Banks with earnings overseas have been forced to account for a fundamental change to the way in which the US taxes profits. A tax credit for deferred losses was reduced by $19bn for Citi, while it took another $3bn hit on profits held abroad, a key target of the Trump administration.
However, Citi expressed confidence that the major cut to the headline corporate tax rate would create higher profits in the coming years.
Citi chief executive Michael Corbat said: “Tax reform not only leads to higher net income and increased returns, but also serves to strengthen our capital generation capabilities going forward.”
The bank reported a net loss of $18.3bn for the fourth quarter, but profits of $3.7bn after the non-cash tax charge was stripped out.

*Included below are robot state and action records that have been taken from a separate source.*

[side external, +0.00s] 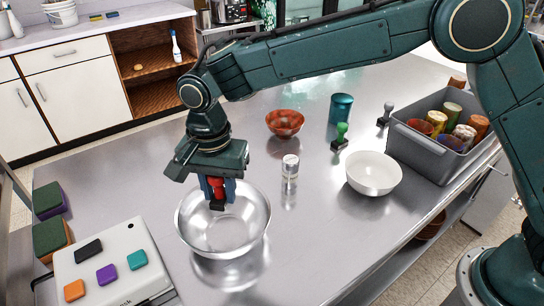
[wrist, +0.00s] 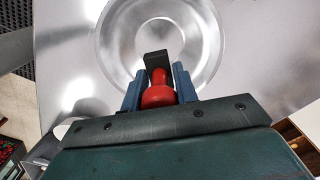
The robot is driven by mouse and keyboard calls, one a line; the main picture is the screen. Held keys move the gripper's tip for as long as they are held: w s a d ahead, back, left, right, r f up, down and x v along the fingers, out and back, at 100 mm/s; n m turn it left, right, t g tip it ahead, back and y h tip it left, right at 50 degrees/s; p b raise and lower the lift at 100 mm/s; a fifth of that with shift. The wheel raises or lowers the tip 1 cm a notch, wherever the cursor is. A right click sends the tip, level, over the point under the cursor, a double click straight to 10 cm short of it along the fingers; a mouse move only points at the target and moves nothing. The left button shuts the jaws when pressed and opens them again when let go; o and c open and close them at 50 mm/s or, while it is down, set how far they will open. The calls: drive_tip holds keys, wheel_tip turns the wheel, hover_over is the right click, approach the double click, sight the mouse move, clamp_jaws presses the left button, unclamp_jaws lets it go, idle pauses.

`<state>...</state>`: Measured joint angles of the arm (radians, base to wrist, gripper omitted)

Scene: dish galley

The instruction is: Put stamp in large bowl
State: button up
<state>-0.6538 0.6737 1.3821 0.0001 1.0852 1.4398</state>
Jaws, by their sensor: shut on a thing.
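A large clear metallic bowl (side external: 196,238) stands on the steel table; it also fills the top of the wrist view (wrist: 214,40). My gripper (side external: 217,190) is shut on a red stamp (side external: 216,189) with a black base, held base down over the bowl. In the wrist view the red handle (wrist: 158,97) sits between the blue fingers of my gripper (wrist: 160,90), with the black base (wrist: 157,60) beyond them, over the bowl's inside. I cannot tell whether the base touches the bowl. Two more stamps, one green (side external: 341,135) and one dark (side external: 386,113), stand farther back.
A small canister (side external: 290,168), a white bowl (side external: 373,174) and a red patterned bowl (side external: 285,123) stand right of the large bowl. A teal cup (side external: 341,107) and a grey bin of cups (side external: 413,152) are farther right. A white case (side external: 122,240) with coloured blocks is at front left.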

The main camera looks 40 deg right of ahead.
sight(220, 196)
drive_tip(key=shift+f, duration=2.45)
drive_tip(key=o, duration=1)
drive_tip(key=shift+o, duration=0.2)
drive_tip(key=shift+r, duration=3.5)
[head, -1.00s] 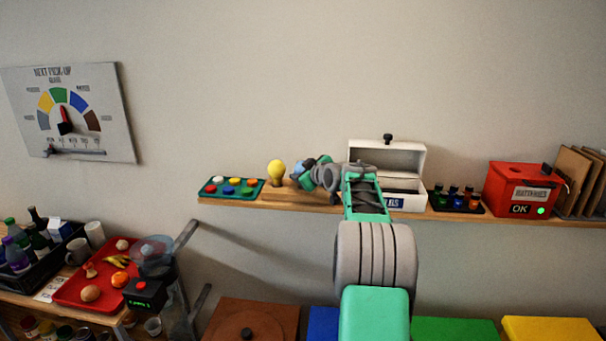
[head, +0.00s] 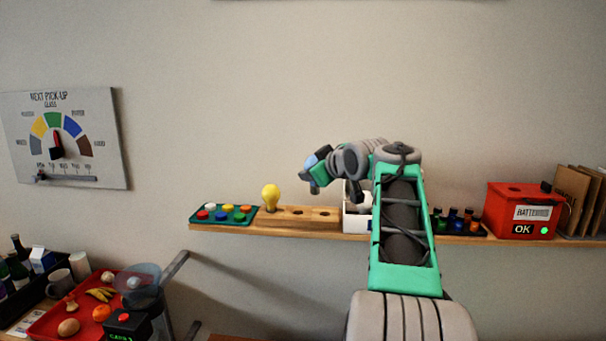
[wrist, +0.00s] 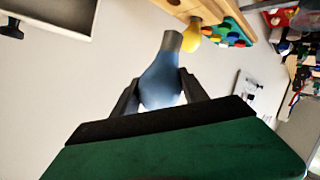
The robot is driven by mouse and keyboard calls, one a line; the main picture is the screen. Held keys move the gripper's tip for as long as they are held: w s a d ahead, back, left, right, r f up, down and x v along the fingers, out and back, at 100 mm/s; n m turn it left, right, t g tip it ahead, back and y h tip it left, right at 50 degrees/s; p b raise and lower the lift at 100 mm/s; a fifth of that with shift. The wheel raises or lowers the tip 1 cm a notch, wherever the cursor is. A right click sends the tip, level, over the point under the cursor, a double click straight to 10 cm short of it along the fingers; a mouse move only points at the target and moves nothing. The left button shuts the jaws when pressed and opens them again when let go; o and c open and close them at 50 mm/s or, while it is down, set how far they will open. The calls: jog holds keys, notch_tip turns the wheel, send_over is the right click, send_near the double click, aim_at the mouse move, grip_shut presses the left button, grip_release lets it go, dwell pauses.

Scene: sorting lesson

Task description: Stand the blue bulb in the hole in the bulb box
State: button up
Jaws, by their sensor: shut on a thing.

That gave adjusted earnings per share of $1.28, well above the $1.19 consensus expectations.
Net income rose by four per cent for the quarter year-on-year on an adjusted basis, although revenues in Europe, the Middle East and Africa fell by eight per cent, offsetting stronger performances in Latin America and Asia.
Meanwhile the malaise from trading desks in the current low-volatility financial environment continued, with the institutional clients group – which includes investment banking – seeing revenues fall by one per cent year-on-year.
Global consumer banking was responsible biggest share of revenues, at $8.4bn in the quarter, as international revenues jumped by 11 per cent.
Shares on the New York Stock Exchange rose by more than 0.6 per cent at the time of writing to hit their highest point since the financial crisis, continuing a strong run of form which has seen US bank stocks surge since the start of 2016.
“Citigroup had after all a quarter much in keeping with the rest of rather a stolid year in big banking,” said Ken Odeluga, market analyst at City Index. “With rivals seeing similar softness however, investors look to differentiate less on the basis of trading revenues.”